Posted by crystallyn at May 17, 2006 11:01 PM

Trackback Pings

TrackBack URL for this entry:
http://www.crystallyn.com/cgi-bin/mt/mt-tb.cgi/437

Comments

I could have written much of what you did here: it's part of the reason why I nuked the old entries when I switched to a new host and new CMS system. I feel censored, hemmed about, unable to speak freely.

Ah, for the early days of blogdom!

Posted by: Ancarett at May 18, 2006 02:05 PM

I read you. And Ancarett. Still.

I will never think of you as a prude or in any way censored.

I read, and I look at your pictures and I think. I don't usually have any kind of written response to them, because I don't want to be one of those people who acts like she knows you, but has only met you once, because I read your blog.
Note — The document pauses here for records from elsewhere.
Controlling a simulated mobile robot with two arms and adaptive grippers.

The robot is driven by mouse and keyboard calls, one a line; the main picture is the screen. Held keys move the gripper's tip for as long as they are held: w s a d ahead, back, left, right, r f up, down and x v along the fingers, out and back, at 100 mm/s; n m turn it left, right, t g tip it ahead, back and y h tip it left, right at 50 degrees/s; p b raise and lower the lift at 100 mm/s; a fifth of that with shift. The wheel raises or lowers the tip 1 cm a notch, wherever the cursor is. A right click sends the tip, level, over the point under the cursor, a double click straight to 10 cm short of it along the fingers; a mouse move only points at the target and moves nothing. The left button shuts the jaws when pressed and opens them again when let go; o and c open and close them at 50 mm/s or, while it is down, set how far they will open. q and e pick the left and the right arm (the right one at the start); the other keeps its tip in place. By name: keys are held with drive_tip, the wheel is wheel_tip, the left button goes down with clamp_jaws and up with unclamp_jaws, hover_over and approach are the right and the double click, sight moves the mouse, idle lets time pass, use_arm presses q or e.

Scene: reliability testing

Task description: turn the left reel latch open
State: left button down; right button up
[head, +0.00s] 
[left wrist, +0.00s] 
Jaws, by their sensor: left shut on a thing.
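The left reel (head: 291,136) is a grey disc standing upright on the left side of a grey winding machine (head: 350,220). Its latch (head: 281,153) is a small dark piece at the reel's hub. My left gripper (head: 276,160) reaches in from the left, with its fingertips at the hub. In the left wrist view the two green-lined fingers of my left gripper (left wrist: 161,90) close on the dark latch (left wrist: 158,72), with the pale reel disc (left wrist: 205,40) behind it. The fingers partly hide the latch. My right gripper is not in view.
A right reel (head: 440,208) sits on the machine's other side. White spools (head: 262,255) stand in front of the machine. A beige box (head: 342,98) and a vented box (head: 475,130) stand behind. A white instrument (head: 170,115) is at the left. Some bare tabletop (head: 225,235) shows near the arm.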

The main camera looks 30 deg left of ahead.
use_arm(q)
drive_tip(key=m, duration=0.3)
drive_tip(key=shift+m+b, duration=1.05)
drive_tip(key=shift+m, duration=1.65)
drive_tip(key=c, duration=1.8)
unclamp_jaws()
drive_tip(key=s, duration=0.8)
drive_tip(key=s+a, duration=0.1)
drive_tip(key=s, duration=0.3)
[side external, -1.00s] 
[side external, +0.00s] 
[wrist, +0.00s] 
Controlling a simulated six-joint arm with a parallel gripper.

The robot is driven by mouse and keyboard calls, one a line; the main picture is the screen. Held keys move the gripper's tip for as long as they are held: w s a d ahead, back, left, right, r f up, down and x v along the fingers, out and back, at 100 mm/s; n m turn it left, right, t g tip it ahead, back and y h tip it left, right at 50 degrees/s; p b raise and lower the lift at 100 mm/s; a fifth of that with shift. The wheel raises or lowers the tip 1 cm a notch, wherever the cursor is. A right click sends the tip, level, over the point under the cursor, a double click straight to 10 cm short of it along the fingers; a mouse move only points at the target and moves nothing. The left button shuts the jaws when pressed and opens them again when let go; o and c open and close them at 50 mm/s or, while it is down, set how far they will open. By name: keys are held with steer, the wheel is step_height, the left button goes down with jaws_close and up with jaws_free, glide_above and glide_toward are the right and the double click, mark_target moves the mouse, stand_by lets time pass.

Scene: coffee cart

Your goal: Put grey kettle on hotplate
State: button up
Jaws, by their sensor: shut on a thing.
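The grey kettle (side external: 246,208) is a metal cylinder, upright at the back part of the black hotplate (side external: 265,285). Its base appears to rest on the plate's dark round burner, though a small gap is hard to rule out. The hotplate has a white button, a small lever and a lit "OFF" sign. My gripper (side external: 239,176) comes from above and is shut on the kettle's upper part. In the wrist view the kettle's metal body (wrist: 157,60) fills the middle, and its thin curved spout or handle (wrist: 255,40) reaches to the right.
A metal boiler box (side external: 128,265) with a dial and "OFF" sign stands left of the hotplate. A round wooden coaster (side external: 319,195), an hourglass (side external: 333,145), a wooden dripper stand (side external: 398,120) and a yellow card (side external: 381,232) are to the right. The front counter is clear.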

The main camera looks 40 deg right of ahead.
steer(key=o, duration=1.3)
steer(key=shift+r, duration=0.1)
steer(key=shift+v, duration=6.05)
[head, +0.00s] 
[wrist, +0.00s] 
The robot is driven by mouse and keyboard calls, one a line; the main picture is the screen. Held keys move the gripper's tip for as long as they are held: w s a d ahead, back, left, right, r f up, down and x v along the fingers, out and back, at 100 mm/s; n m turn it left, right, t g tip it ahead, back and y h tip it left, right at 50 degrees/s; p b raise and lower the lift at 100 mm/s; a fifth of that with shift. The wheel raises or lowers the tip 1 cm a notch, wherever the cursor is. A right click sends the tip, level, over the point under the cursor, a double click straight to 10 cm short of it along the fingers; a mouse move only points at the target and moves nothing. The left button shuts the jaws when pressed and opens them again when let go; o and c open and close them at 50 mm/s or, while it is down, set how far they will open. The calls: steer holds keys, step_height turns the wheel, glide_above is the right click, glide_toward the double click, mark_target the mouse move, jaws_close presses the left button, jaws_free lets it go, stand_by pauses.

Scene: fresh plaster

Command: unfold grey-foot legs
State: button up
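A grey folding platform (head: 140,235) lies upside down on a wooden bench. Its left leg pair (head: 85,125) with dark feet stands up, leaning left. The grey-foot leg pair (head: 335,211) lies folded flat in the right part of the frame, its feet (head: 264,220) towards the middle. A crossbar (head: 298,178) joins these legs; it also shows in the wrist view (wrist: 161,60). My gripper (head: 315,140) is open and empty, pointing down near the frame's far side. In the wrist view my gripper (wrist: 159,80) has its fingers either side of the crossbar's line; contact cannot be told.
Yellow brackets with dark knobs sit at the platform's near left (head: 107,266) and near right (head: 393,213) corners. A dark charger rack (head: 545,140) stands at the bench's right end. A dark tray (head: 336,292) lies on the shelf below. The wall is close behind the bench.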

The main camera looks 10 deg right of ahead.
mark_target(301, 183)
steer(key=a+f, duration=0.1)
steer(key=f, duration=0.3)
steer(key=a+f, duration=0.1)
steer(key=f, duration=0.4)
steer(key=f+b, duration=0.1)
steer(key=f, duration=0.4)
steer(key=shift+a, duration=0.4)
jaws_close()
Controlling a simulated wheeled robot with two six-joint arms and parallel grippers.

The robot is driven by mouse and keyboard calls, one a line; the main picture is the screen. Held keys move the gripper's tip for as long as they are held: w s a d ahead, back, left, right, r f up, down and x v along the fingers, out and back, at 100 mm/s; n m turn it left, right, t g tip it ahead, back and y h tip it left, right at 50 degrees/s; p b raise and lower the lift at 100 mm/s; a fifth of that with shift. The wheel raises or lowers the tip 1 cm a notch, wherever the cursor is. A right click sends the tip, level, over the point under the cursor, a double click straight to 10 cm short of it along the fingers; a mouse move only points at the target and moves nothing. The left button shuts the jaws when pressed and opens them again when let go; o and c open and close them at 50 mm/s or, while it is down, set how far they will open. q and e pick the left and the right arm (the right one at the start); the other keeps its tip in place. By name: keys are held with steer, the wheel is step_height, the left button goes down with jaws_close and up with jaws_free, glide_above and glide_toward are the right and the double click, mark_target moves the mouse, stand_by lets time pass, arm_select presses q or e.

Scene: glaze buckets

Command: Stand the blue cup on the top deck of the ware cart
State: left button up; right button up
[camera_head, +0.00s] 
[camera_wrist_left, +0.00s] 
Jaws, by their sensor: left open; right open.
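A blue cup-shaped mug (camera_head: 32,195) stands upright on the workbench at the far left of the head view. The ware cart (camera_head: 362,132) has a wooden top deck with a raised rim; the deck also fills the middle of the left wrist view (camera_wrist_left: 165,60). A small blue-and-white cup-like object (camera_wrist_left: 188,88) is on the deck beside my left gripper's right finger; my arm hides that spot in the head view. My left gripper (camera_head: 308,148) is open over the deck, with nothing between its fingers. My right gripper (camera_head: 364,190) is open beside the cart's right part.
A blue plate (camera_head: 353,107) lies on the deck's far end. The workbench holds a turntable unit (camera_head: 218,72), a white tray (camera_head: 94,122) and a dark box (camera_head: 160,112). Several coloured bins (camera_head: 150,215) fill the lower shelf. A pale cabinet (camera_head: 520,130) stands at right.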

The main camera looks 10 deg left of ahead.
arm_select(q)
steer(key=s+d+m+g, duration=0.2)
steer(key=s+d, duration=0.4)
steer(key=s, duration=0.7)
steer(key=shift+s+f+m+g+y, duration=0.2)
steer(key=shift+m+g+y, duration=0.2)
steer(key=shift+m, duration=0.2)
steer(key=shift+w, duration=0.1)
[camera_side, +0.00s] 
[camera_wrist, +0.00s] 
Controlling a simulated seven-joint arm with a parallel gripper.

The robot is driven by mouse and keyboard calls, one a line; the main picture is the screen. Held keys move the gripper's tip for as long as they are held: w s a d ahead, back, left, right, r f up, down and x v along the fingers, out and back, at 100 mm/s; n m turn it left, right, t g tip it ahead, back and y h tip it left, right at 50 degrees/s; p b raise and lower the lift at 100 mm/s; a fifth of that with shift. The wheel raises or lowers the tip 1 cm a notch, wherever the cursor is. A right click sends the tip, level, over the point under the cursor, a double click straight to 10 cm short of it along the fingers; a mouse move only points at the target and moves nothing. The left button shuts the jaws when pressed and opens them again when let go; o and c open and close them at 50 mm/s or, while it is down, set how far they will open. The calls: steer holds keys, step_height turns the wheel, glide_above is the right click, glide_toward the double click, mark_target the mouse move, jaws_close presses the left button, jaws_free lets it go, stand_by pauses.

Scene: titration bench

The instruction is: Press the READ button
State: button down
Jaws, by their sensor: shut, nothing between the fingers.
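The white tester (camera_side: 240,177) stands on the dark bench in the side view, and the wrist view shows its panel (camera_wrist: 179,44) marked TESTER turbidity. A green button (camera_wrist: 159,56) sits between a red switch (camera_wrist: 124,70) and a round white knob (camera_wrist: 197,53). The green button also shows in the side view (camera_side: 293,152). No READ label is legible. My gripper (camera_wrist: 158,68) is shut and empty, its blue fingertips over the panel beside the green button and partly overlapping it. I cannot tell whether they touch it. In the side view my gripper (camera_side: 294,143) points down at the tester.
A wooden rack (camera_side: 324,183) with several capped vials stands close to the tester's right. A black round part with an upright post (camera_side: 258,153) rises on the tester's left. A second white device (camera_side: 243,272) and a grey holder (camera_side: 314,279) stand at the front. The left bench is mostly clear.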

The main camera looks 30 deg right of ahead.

The other things I would express over and over are agreement or pleasure or envy, and I'm pretty certain that would get old quick. I just don't have the thought process to come up with something pithy, or questions to ask (because you answer anything I would have asked).

Posted by: Shanna at May 20, 2006 08:13 PM

I know how you feel. I have also felt sensored. I am careful about talking about my job past and present. Who knows who is reading.
I am very careful what I say about my daily life.